* begin DATA PROVIDED *

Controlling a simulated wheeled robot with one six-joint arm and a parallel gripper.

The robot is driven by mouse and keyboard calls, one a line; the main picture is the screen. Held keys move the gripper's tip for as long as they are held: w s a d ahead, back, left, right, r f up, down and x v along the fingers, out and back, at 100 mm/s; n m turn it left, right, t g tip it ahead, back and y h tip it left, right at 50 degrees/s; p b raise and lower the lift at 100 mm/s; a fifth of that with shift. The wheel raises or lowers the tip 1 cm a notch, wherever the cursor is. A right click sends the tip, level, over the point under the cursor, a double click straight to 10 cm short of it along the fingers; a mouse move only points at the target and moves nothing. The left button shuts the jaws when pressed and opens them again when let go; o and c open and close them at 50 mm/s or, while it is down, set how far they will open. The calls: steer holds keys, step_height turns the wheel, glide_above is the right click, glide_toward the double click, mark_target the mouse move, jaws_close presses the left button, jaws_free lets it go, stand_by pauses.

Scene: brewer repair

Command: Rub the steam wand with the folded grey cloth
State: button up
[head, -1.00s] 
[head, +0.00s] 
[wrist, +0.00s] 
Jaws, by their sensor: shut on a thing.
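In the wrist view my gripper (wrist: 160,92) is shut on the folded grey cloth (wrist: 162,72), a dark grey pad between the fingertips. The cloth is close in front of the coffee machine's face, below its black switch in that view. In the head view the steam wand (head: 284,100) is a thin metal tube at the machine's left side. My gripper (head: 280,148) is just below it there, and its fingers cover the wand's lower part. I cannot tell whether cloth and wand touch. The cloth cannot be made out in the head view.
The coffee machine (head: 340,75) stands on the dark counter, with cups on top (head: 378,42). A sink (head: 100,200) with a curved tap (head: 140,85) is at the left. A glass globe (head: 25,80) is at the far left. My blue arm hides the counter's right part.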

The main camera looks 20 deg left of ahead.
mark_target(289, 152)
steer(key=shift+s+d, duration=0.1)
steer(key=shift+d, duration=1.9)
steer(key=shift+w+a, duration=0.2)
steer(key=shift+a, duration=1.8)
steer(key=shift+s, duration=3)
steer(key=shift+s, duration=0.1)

* end DATA PROVIDED *

◆ **EXERCISE DIRECTIONS**: Set every line of the listing down word for word.

◆ **SOLUTION TO THIS EXERCISE**:
Controlling a simulated wheeled robot with one six-joint arm and a parallel gripper.

The robot is driven by mouse and keyboard calls, one a line; the main picture is the screen. Held keys move the gripper's tip for as long as they are held: w s a d ahead, back, left, right, r f up, down and x v along the fingers, out and back, at 100 mm/s; n m turn it left, right, t g tip it ahead, back and y h tip it left, right at 50 degrees/s; p b raise and lower the lift at 100 mm/s; a fifth of that with shift. The wheel raises or lowers the tip 1 cm a notch, wherever the cursor is. A right click sends the tip, level, over the point under the cursor, a double click straight to 10 cm short of it along the fingers; a mouse move only points at the target and moves nothing. The left button shuts the jaws when pressed and opens them again when let go; o and c open and close them at 50 mm/s or, while it is down, set how far they will open. The calls: steer holds keys, step_height turns the wheel, glide_above is the right click, glide_toward the double click, mark_target the mouse move, jaws_close presses the left button, jaws_free lets it go, stand_by pauses.

Scene: brewer repair

Command: Rub the steam wand with the folded grey cloth
State: button up
[head, -1.00s] 
[head, +0.00s] 
[wrist, +0.00s] 
Jaws, by their sensor: shut on a thing.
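In the wrist view my gripper (wrist: 160,92) is shut on the folded grey cloth (wrist: 162,72), a dark grey pad between the fingertips. The cloth is close in front of the coffee machine's face, below its black switch in that view. In the head view the steam wand (head: 284,100) is a thin metal tube at the machine's left side. My gripper (head: 280,148) is just below it there, and its fingers cover the wand's lower part. I cannot tell whether cloth and wand touch. The cloth cannot be made out in the head view.
The coffee machine (head: 340,75) stands on the dark counter, with cups on top (head: 378,42). A sink (head: 100,200) with a curved tap (head: 140,85) is at the left. A glass globe (head: 25,80) is at the far left. My blue arm hides the counter's right part.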

The main camera looks 20 deg left of ahead.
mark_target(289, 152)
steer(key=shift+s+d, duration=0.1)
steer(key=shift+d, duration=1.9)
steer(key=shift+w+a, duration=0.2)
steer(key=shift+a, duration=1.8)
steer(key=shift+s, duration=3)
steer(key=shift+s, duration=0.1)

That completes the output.